When even a public health crisis cannot move Republicans to act, we are in dangerous times. Prioritizing partisan gamesmanship over the public good is anathema to good governance.

Even when issues have support from a majority of American voters, Republicans won’t budge. They long ago abandoned the idea of doing the will of the people, if that would require cooperation with President Obama and Democrats.

Meredith Kelly of the Democratic Congressional Campaign Committee wonders: “After repeated failures to deal with the Zika crisis, close the terror loophole, update the Voting Rights Act or pass a budget, what exactly do Republicans think makes their record so attractive to voters?”

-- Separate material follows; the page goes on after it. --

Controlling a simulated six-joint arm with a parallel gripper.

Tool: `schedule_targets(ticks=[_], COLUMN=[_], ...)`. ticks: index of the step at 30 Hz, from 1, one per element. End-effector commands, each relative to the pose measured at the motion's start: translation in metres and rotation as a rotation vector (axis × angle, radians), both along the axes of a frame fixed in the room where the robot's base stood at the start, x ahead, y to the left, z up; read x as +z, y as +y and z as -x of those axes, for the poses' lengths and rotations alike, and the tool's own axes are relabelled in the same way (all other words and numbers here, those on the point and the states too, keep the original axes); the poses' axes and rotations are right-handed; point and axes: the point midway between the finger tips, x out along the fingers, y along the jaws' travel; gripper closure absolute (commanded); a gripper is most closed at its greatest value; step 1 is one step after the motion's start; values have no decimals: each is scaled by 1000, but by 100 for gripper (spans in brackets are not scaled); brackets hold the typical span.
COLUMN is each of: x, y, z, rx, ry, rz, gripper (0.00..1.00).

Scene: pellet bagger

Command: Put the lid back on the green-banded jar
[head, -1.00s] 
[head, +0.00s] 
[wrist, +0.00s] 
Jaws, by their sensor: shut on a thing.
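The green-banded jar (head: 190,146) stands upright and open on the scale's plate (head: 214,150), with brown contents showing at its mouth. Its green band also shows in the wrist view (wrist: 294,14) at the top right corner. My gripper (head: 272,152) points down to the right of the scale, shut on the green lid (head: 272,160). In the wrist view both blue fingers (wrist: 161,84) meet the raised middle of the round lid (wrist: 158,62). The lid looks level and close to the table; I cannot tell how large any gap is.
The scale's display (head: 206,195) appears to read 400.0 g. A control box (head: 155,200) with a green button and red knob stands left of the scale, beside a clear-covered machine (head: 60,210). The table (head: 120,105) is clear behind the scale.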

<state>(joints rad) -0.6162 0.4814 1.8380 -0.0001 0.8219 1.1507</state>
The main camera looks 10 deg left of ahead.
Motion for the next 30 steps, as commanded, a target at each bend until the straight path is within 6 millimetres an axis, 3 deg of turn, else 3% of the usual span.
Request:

Especially when that record doesn’t exist in a vacuum.

Failing for 197 days and counting to approve emergency funding to fight Zika isn’t just a line item on an elected official’s record. It’s now more than 2,700 confirmed cases of Zika in the U.S.—2,700 people with Zika.

Failing to even consider The Families of Flint Act, despite the fact that “before Congress went on recess in July, nearly 70 Members of Congress spoke on the floor of the House of Representatives about the need to stay in Washington and pass legislation to help Flint,” isn’t just another line item. It’s leaving an entire city of people without access to clean water from their taps.

Failing to raise the federal minimum wage isn’t just another line item either. It’s leaving 3 million workers, who are working for the current federal minimum wage of $7.25/hour or less, in the untenable situation in which they cannot support themselves doing full time work.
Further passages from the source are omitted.